Which reminds me to cease and desist from being facetious, and to appreciate Strange Fruit for its strengths. For one thing it is well-structured, allowing eaters – I mean, readers – to peel away the skin and see clearly where the nub of the narrative is. The story is told lightly and with a great deal of esprit de corps that invites punters to come and taste and see. This! Now! Here! Try! The froth and the foam on the surface are nicely counterpointed by a deep vein of subterranean menace and evil and violence that come to a head intermittently, in-between, and in the end. (Do I mix my metaphors, mates? But bet I do not do it as concretely as Afdhel Aziz does!)

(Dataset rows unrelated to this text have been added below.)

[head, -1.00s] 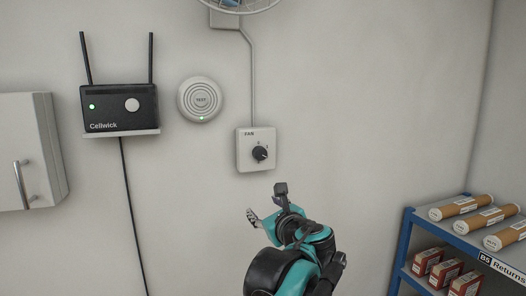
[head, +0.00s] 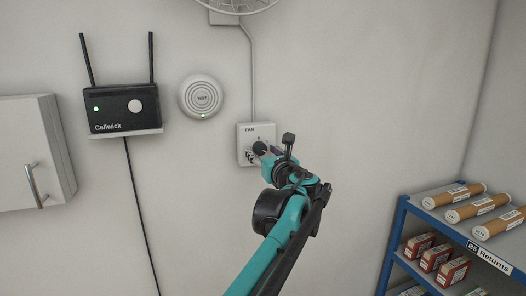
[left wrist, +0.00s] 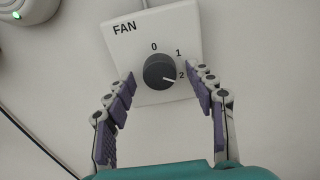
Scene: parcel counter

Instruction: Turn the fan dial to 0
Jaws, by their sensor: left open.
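The fan dial (left wrist: 159,71) is a round black knob on a white wall plate (left wrist: 120,45) marked FAN, with 0, 1 and 2 around it. In the left wrist view its white pointer line points at the 2. My left gripper (left wrist: 167,83) is open, one finger on each side of the dial's lower part, with the dial ahead between the fingertips. I see no contact with the dial. In the head view the gripper (head: 268,158) partly covers the lower right of the plate; the dial (head: 259,149) shows beside it. My right gripper is not in view.
A round grey device marked TEST (head: 201,98) and a black Cellwick router (head: 124,108) are on the wall to the left. A cable (head: 252,80) runs up from the plate to a fan (head: 235,5). A blue shelf of parcels (head: 398,221) stands at right.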

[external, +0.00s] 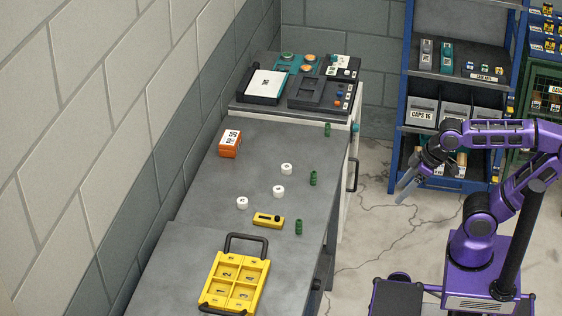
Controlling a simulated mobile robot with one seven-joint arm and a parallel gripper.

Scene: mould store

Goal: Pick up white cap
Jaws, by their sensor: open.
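Three small white caps lie on the grey bench: one at the back (287,169), one in the middle (279,191) and one at the left (242,203). Each has a small dark mark on top, too small to read. My gripper (404,196) is open and empty. It hangs to the right of the bench, past its edge and apart from all the caps, with its fingers pointing down and left.
On the bench are an orange box (230,144), a yellow level-like block (268,220), green pieces (313,178) along the right edge and a yellow compartment tray (215,280). Equipment trays (265,85) fill the far end. A blue shelf rack (403,100) stands behind my arm.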

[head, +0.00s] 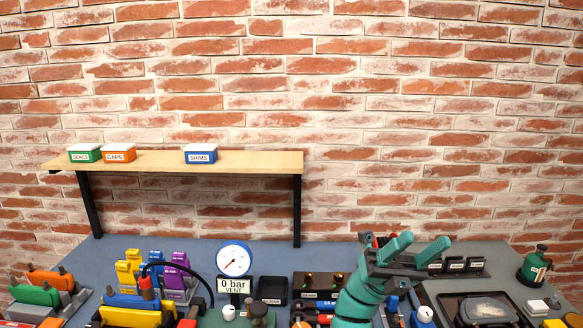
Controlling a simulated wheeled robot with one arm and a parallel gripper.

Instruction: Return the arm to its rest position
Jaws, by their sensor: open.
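My teal arm rises from the bottom edge, right of centre, in the head view. At its end my gripper (412,256) is open, its fingers pointing right and apart. Nothing shows between the fingers. It appears over the back right part of the grey-blue bench (335,262) and hides part of what lies behind it.
A wooden shelf (250,161) holds green SEALS (84,154), orange CAPS (118,154) and blue SHIMS (201,155) boxes. A round gauge (234,259) reads 0 bar. Coloured clamps (152,272), a black tray (273,291) and a green bottle (535,267) crowd the bench.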

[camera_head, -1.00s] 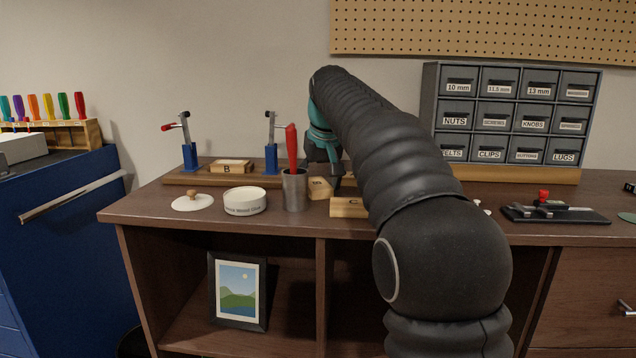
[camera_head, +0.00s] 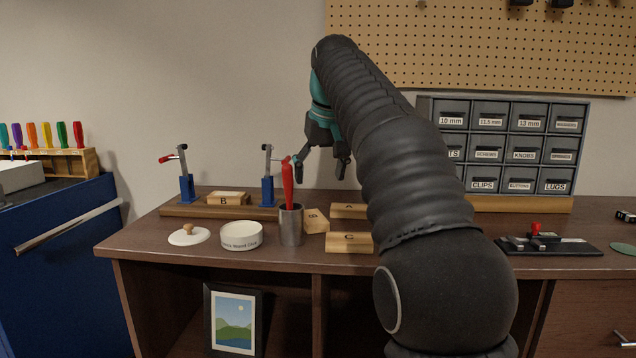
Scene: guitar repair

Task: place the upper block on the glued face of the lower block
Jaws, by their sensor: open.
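My gripper (camera_head: 322,170) is open and empty, with its fingers pointing down above the back of the bench. Block B (camera_head: 226,198) lies on the wooden clamping board (camera_head: 190,211) between two blue toggle clamps. Block A (camera_head: 348,211) lies below and slightly right of my gripper, its right end hidden by my arm. Block C (camera_head: 349,243) lies in front of it. A smaller wooden block (camera_head: 316,221) with an unclear label sits tilted beside the metal cup. I cannot tell which face bears glue.
A metal cup (camera_head: 291,226) holding a red-handled tool stands left of the blocks. A white wood glue dish (camera_head: 241,236) and its lid (camera_head: 188,236) lie further left. The blue clamps (camera_head: 268,190) stand upright. A drawer cabinet (camera_head: 510,145) stands at right.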

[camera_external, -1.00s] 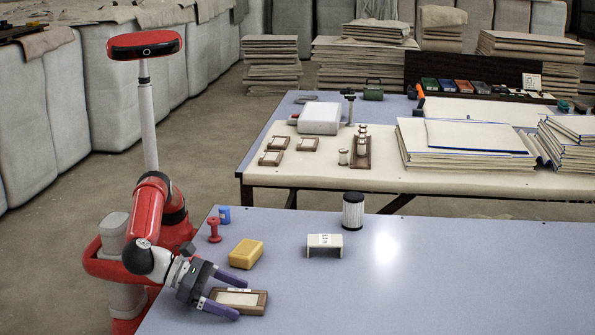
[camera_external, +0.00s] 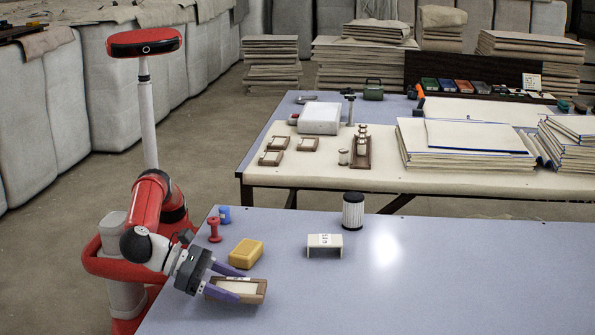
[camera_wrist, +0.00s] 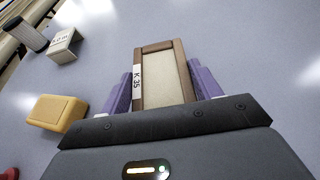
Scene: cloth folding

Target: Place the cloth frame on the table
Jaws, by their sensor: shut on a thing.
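The cloth frame (camera_external: 253,287) is a small brown wooden frame with a pale cloth panel. It is near the front left of the blue-grey table (camera_external: 420,285), and it looks slightly tilted. Whether it touches the table is hard to tell. My gripper (camera_external: 240,285) is shut on it, with purple fingers along its two opposite sides. In the wrist view, the frame (camera_wrist: 163,80) lies between the fingers, with a white "K 35" label on its left side.
A yellow block (camera_external: 246,253) lies just behind the frame. A red spool-like piece (camera_external: 215,230) and a blue piece (camera_external: 224,215) stand farther back. A white labelled stand (camera_external: 324,245) and a ribbed cylinder (camera_external: 353,211) are near the far edge. The table's right side is clear.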

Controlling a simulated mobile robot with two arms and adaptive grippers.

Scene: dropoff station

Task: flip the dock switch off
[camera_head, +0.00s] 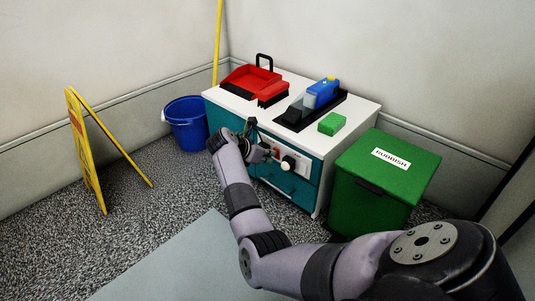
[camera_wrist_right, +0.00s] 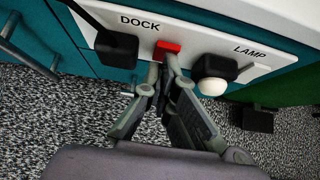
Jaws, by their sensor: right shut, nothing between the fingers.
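A white panel on the front of the teal cabinet shows in the right wrist view, with the word DOCK (camera_wrist_right: 140,21) at its upper left. A black fitting (camera_wrist_right: 117,47) sits just below DOCK, and a red block (camera_wrist_right: 167,48) is right of it; which one moves as the switch I cannot tell. My right gripper (camera_wrist_right: 163,64) is shut and empty, its fingertips at the lower edge of the red block; contact is unclear. In the head view my right gripper (camera_head: 264,153) is at the panel's left part and hides some of it. My left gripper is not in view.
A white round knob (camera_wrist_right: 212,87) on a black mount is by the word LAMP. On the cabinet top (camera_head: 230,101) are a red dustpan (camera_head: 247,78), a blue bottle (camera_head: 322,92) in a black tray and a green sponge (camera_head: 332,123). A green rubbish bin (camera_head: 385,180) stands close right.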

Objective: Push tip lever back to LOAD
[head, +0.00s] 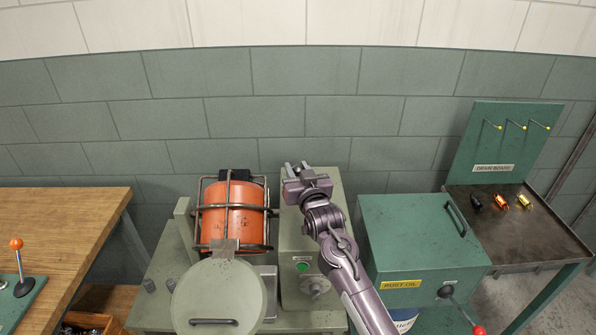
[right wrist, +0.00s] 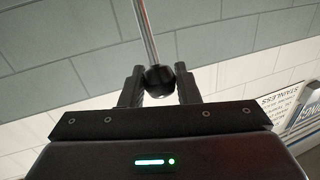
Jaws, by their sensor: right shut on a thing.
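My right gripper (head: 302,171) is raised above the grey-green control box in the head view. In the right wrist view its fingers (right wrist: 160,78) are shut on a black ball knob (right wrist: 159,82) at the end of a thin metal lever rod (right wrist: 146,34). The rod runs away from the knob toward the top of that view. In the head view my gripper and arm hide the knob and rod. A caged orange drum (head: 232,213) stands just left of the control box (head: 292,243). I see no LOAD marking. My left gripper is not in view.
A round grey lid (head: 218,298) is in front of the drum. A green rust oil box (head: 422,235) stands close on the right. A drain board (head: 500,140) with a tray and small parts is farther right. A wooden bench (head: 60,215) with an orange-knobbed lever (head: 16,244) is left.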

Not unputdownable (in fact, Strange Fruit is perhaps best ingested in bite-sized chunks), this story had me in turns interested, incredulous, and inebriated by its rich mix of love, lore, and lyrical exploration of a land that <maybe> exists only in our own memories, now. At the outset, the intro reminded me of the staccato rhythms of Segal’s Love Story. But deeper into the narrative, a more nautical cadence arose like a latter-day Venus; and on the high seas of adventure and romance, Aziz moves us into a more oceanic flow, a gentle rising and falling of word-waves and thought-breakers that could grow viler and more violent at any moment.

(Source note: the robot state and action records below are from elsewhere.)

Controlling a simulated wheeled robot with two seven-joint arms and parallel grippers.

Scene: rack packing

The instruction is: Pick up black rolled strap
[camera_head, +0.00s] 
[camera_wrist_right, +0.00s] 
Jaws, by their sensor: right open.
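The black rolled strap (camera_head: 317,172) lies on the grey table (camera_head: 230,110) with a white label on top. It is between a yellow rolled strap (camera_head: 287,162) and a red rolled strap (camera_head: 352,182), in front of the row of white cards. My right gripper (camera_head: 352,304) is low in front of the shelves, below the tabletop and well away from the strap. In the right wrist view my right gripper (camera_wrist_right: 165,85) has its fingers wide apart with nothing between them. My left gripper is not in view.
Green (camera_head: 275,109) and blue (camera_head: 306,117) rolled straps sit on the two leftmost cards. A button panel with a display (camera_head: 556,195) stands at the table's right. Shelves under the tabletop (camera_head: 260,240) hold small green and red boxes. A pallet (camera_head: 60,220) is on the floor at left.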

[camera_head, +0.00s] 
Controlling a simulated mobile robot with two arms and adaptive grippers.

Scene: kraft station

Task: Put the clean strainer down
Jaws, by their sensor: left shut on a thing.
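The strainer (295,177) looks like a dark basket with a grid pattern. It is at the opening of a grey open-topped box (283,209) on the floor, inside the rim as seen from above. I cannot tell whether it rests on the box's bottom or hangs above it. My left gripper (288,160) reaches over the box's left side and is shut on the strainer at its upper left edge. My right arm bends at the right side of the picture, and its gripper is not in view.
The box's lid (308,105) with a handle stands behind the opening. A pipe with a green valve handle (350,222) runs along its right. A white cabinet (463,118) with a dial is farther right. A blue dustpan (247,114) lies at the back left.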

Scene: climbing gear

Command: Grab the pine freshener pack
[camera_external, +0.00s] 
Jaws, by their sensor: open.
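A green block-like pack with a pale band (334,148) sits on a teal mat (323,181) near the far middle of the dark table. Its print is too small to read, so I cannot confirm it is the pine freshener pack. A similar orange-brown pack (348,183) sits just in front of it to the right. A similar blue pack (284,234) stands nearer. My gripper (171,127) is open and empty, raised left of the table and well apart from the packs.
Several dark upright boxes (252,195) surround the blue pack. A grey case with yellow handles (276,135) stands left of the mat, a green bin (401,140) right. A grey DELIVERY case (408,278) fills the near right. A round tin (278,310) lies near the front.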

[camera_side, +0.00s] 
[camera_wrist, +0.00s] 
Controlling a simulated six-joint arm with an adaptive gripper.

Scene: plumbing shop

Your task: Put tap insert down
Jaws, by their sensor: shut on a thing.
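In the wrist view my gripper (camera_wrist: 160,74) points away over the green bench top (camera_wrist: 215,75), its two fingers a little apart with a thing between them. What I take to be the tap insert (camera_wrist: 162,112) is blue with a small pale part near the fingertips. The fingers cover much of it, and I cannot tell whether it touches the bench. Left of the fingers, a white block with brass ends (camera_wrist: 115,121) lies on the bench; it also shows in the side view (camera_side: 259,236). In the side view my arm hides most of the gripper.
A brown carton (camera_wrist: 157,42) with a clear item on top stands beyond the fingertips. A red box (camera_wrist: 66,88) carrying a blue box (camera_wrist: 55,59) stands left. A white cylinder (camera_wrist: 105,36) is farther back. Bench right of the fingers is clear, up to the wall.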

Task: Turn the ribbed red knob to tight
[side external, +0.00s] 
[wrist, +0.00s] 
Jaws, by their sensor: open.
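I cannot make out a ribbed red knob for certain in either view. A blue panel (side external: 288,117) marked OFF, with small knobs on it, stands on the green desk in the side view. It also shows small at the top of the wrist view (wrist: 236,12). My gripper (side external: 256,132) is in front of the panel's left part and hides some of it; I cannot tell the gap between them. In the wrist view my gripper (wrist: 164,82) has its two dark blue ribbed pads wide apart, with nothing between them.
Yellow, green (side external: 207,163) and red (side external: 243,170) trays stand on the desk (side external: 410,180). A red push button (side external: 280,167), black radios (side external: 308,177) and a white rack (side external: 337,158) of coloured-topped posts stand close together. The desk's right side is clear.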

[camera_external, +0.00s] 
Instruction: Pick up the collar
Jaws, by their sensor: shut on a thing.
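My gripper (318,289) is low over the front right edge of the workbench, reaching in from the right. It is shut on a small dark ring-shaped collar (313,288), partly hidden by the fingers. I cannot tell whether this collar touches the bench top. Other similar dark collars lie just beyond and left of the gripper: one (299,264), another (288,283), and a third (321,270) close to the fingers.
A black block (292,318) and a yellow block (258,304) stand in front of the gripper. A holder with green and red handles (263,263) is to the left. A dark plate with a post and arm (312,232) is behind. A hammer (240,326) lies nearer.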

In the final analysis, I enjoyed the book most because – like his protagonist – “perhaps it was simply that he [the author and the antagonist] knew where he fit in this particular universe, knew his longitude and latitude, his specific coordinates, the vicissitudes of the tides. And he was content with his triangulation, at peace with the course he was taking”. As the hauntingly evocative cover invites us to imagine, this is a love story not so much about agape or friendship or eros, but the charity of spirit that will enable natives and strangers alike to fall a little bit in love with “the immense scintillation of light” that is, was, and never again will be an island in the slipstream of some strangely fruitful romantic’s imagination.